AdSense for Feeds works by inserting images into a feed. When the image is displayed by a RSS reader or Web browser, Google writes the advertising content into the image that it returns. The advertisement content is chosen based on the content of the feed surrounding the image. When the user clicks the image, he or she is redirected to the advertiser’s website in the same way as regular AdSense advertisements.
Adsense for search:
AdSense for search, allows website owners to place Google search boxes on their websites. When a user searches the Internet or the website with the search box, Google shares 51% advertising revenue it makes from those searches with the website owner. However the publisher is paid only if the advertisements on the page are clicked; AdSense does not pay publishers for mere searches.
Adsense for Mobile content:
Adsense for mobile content is targeted to mobile version of websites. AdSense for mobile content allows publishers to generate earnings from their mobile websites using targeted Google advertisements. Just like AdSense for content, Google matches advertisements to the content of a website in this case, a mobile website.
Adsense for Video:
AdSense for video allows publishers with video content to generate revenue using ad placements from Google’s extensive Advertising network including popular YouTube videos
Adsense for Domains:
Adsense for domains allows advertisements to be placed on domain names that have not been developed.
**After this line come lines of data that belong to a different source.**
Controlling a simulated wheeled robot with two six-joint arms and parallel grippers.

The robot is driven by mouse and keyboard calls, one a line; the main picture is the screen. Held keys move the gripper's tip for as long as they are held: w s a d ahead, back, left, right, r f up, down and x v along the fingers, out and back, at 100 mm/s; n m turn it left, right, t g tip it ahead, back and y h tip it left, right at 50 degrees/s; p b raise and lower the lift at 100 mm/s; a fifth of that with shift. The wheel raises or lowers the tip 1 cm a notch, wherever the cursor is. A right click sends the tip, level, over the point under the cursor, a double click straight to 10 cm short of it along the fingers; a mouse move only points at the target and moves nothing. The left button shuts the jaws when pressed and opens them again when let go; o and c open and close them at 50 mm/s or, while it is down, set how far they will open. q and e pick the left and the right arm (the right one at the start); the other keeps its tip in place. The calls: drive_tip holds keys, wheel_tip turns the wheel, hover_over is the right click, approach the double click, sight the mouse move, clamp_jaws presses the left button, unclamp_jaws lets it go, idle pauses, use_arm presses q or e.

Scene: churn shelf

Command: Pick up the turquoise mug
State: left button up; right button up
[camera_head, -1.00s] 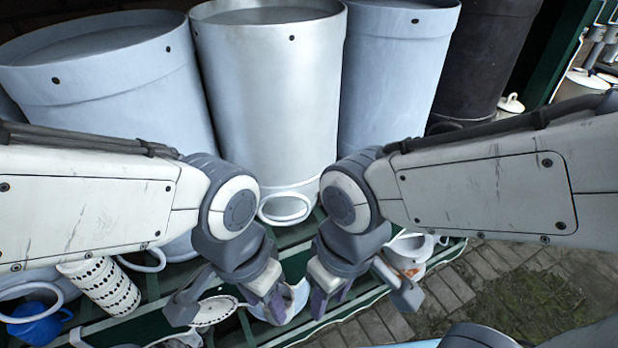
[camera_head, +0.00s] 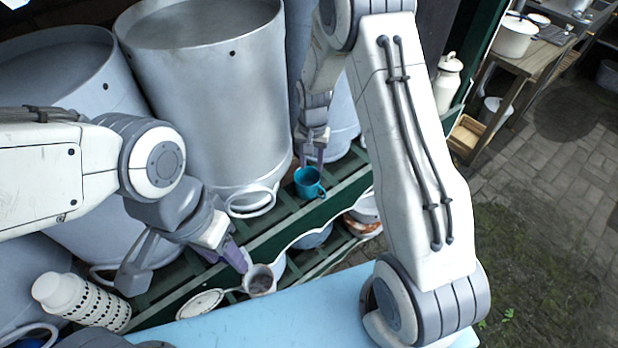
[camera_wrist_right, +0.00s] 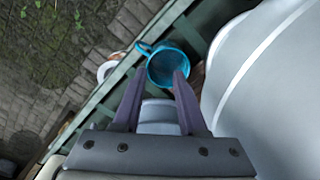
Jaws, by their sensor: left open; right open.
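The turquoise mug (camera_head: 309,183) stands on the green slatted shelf (camera_head: 345,187), near its front edge, in the head view. It also shows in the right wrist view (camera_wrist_right: 168,67), just beyond the fingertips, with its handle toward the upper left. My right gripper (camera_head: 313,160) is open and empty, pointing down right behind the mug in the head view. In the right wrist view its two fingers (camera_wrist_right: 158,82) frame the near side of the mug; I cannot tell whether they touch it. My left gripper (camera_head: 190,268) is open and empty, over the shelf at the lower left.
Large metal churns (camera_head: 205,90) fill the shelf behind the mug. A black-and-white patterned pitcher (camera_head: 85,300) and a small cup (camera_head: 260,280) are near my left gripper. Bowls (camera_head: 365,208) sit lower down at the front. Paved floor (camera_head: 540,190) lies to the right.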

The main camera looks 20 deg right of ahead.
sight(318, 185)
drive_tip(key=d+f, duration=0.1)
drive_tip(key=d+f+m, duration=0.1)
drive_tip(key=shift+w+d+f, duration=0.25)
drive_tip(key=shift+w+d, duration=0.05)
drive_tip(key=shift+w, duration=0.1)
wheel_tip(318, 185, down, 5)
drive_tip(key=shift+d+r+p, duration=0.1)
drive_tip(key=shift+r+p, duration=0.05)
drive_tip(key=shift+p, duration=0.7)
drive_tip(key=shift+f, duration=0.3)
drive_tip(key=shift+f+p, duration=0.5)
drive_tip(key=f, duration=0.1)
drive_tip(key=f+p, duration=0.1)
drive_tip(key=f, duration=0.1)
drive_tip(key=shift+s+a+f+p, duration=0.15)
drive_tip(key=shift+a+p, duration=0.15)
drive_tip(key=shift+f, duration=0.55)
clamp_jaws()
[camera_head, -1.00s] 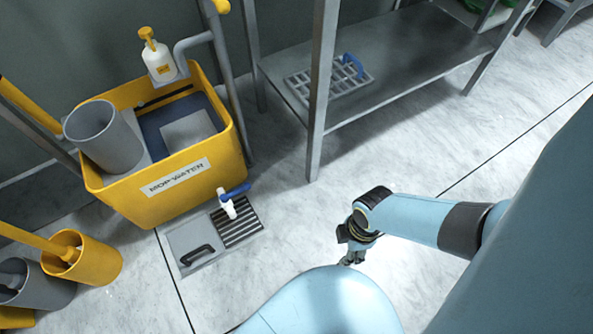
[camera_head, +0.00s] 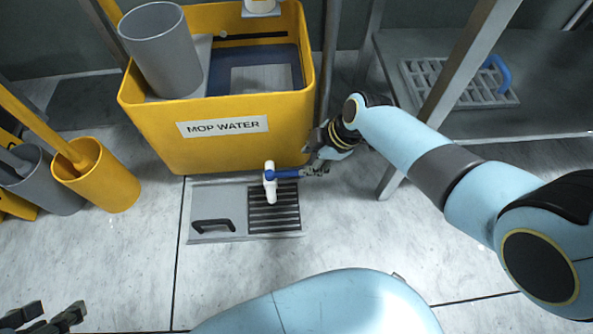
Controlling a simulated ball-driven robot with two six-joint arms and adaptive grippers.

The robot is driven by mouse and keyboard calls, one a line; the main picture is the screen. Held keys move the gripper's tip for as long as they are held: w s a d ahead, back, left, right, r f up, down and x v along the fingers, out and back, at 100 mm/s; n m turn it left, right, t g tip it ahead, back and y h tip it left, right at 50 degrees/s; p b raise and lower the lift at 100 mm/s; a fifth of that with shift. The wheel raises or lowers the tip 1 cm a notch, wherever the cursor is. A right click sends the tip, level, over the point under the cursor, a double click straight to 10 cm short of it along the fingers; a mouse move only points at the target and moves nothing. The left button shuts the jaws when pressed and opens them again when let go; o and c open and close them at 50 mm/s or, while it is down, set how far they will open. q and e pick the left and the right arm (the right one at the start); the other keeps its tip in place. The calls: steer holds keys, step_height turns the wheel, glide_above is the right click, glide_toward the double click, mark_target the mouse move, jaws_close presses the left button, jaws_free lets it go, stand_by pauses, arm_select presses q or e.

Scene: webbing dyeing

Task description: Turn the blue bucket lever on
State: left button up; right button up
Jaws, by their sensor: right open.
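The blue lever (camera_head: 285,174) sits on a white tap (camera_head: 269,182) at the front of the yellow bucket (camera_head: 160,140) labelled MOP WATER. The lever points right, roughly level in the picture. My right gripper (camera_head: 314,171) is open at the lever's right end, with its fingertips very close to it. I cannot tell whether they touch it or straddle it. My left gripper (camera_head: 45,318) is at the lower left corner, open and empty, partly cut off by the frame edge.
A floor drain with a slatted grate (camera_head: 273,221) and a black handle (camera_head: 212,225) lies below the tap. A metal shelf (camera_head: 540,122) with a blue-handled rack (camera_head: 450,84) stands right. Yellow (camera_head: 105,185) and grey (camera_head: 50,188) holders stand left. The front floor is clear.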

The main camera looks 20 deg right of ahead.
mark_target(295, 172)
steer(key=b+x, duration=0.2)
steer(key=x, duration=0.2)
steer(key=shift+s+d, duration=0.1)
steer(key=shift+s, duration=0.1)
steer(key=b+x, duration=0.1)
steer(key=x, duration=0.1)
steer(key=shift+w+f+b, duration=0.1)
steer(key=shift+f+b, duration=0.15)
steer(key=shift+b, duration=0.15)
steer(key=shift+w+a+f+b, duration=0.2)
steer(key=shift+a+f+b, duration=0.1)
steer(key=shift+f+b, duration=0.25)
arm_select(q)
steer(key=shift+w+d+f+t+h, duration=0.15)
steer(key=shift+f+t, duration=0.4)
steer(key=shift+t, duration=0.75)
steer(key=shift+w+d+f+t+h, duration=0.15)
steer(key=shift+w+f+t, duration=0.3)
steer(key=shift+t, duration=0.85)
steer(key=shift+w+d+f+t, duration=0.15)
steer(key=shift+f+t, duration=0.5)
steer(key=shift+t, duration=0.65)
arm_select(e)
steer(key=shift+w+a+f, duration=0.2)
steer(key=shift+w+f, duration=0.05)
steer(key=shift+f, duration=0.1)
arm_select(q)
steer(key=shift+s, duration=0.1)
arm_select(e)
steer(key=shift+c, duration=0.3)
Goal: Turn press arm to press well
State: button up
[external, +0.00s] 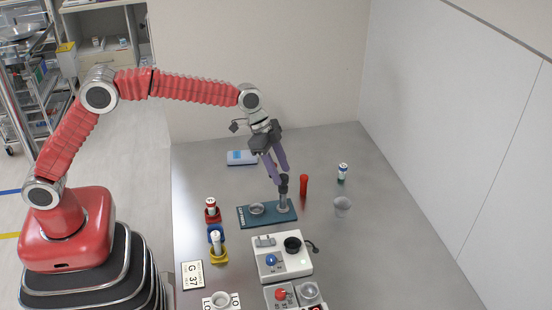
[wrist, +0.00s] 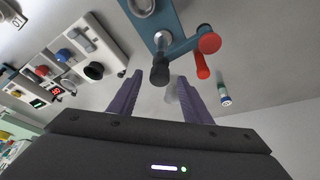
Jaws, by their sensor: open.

This offers domain name owners a way to monetize domain names that are otherwise dormant. Adsense for domains is currently being offered to some users, with plans to make it available to all in stages.
Gmail:
Gmail is a free, advertising-supported webmail, POP3, and IMAP service provided by Google that combines the best features of traditional email with Google’s search technology. Gmail makes locating messages so easy that you’ll never need to shuffle mail in your inbox again. Besides offering an entirely new way of reading and tracking messages, Gmail includes over 5 GB of storage space. As of December 2009, it has 176 million users monthly. The service was upgraded from beta status on July 7, 2009, along with the rest of the Google Apps suite. With an initial storage capacity offer of 1 GB per user, Gmail significantly increased the webmail standard for free storage from the 2 to 4 MB its competitors such as Hotmail offered at that time. Gmail has a search-oriented interface and a “conversation view” similar to an Internet forum. Software developers know Gmail for its pioneering use of the Ajax programming technique. Gmail runs on Google GFE/2.0 on Linux.
Outstanding Features:
- Excellent spam protection
- Search option for mails
- Replies can be organized into conversation
- Built in chat option
- Available on mobile
- Increased space
- Secure
- Free for all
Chrome:
Google Chrome is a web browser developed by Google that uses the Web Kit layout engine and application framework. It was first released as a beta version for Microsoft Windows on 2 September 2008, and the public stable release was on 11 December 2008. As of August 2010, Chrome was the third most widely used browser, with 7.54% of worldwide usage share of web browsers, according to Net Applications. Google chrome is considered as one of the most successful and innovative projects by Google.
Webmaster Tools:
Google has an enormous range of handy tools for you to use as a way of helping with your SEO and Traffic generation. All of these tools will help you with your SEO. Google Webmaster Tools can give you some very technical information and provides you with detailed reports about your web pages’ visibility on Google. You can see what Google thinks about your pages, you can find out the Top Search Terms being used by your visitors and you can check the amount of inbound links/outbound links etc. You can also submit your site map to Google via Webmaster Tools which will ensure that Google knows about all of your pages. Google Webmaster Tools also lets us control the Site links which are being served in Google results, alerts us to error pages or pages not being properly indexed by Google, and a glimpse into how Google picks up the incoming links to our sites. Webmaster Tools to work you need to install a small code into your site.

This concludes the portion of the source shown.